## To do
Skip the pictures and extract all of the lines exactly as written.

## BEGIN

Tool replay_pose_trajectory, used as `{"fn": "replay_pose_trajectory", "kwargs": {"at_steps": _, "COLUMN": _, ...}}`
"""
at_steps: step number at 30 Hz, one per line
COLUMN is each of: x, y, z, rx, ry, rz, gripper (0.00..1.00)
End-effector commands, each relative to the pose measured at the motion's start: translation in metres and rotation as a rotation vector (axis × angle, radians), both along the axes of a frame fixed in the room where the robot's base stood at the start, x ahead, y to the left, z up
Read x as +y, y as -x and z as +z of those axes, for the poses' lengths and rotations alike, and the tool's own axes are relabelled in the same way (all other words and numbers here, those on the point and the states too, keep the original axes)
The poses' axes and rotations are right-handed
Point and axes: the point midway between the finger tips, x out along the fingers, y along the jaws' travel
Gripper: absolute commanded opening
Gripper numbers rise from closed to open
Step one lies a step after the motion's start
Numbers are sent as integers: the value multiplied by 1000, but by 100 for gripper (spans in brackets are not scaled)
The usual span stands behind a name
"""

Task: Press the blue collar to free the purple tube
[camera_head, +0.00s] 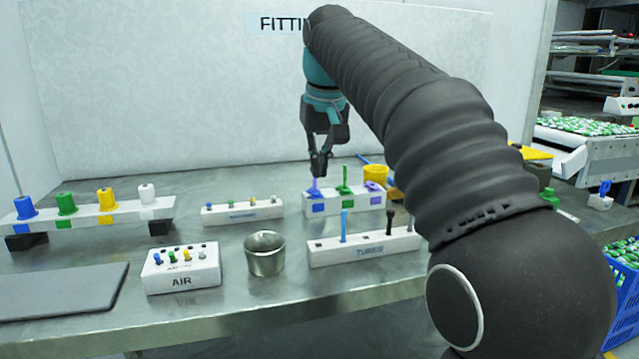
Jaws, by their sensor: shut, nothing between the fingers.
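The purple tube (315,183) stands upright in a white block with blue, green and purple patches on its front. The blue collar (316,191) is at the tube's foot, at the left end of that block; it is small and its edge is hard to make out. A green tube (345,177) stands in the same block to the right. My gripper (319,173) points down with its fingers shut, right over the purple tube's top. I cannot tell whether the fingertips touch the tube.
In front stands a white tubing block (365,246) with a blue and a black tube. A metal cup (265,254) and the AIR box (181,269) stand to its left. A small white rack (243,213) is left of the collar block. The grey mat (60,291) lies front left.

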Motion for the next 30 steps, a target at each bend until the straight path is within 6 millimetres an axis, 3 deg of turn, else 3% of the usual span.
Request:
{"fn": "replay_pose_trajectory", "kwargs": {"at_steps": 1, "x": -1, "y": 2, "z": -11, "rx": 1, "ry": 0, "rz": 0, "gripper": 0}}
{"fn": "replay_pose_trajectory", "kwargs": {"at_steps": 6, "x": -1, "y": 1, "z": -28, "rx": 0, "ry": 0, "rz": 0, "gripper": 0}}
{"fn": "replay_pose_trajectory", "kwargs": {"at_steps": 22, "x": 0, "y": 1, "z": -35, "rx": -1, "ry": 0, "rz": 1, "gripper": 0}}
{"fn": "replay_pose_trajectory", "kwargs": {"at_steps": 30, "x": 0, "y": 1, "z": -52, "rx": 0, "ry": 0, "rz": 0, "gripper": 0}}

## END

## Result of the task
Tool replay_pose_trajectory, used as `{"fn": "replay_pose_trajectory", "kwargs": {"at_steps": _, "COLUMN": _, ...}}`
"""
at_steps: step number at 30 Hz, one per line
COLUMN is each of: x, y, z, rx, ry, rz, gripper (0.00..1.00)
End-effector commands, each relative to the pose measured at the motion's start: translation in metres and rotation as a rotation vector (axis × angle, radians), both along the axes of a frame fixed in the room where the robot's base stood at the start, x ahead, y to the left, z up
Read x as +y, y as -x and z as +z of those axes, for the poses' lengths and rotations alike, and the tool's own axes are relabelled in the same way (all other words and numbers here, those on the point and the states too, keep the original axes)
The poses' axes and rotations are right-handed
Point and axes: the point midway between the finger tips, x out along the fingers, y along the jaws' travel
Gripper: absolute commanded opening
Gripper numbers rise from closed to open
Step one lies a step after the motion's start
Numbers are sent as integers: the value multiplied by 1000, but by 100 for gripper (spans in brackets are not scaled)
The usual span stands behind a name
"""

Task: Press the blue collar to free the purple tube
[camera_head, +0.00s] 
Jaws, by their sensor: shut, nothing between the fingers.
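The purple tube (315,183) stands upright in a white block with blue, green and purple patches on its front. The blue collar (316,191) is at the tube's foot, at the left end of that block; it is small and its edge is hard to make out. A green tube (345,177) stands in the same block to the right. My gripper (319,173) points down with its fingers shut, right over the purple tube's top. I cannot tell whether the fingertips touch the tube.
In front stands a white tubing block (365,246) with a blue and a black tube. A metal cup (265,254) and the AIR box (181,269) stand to its left. A small white rack (243,213) is left of the collar block. The grey mat (60,291) lies front left.

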Motion for the next 30 steps, a target at each bend until the straight path is within 6 millimetres an axis, 3 deg of turn, else 3% of the usual span.
Request:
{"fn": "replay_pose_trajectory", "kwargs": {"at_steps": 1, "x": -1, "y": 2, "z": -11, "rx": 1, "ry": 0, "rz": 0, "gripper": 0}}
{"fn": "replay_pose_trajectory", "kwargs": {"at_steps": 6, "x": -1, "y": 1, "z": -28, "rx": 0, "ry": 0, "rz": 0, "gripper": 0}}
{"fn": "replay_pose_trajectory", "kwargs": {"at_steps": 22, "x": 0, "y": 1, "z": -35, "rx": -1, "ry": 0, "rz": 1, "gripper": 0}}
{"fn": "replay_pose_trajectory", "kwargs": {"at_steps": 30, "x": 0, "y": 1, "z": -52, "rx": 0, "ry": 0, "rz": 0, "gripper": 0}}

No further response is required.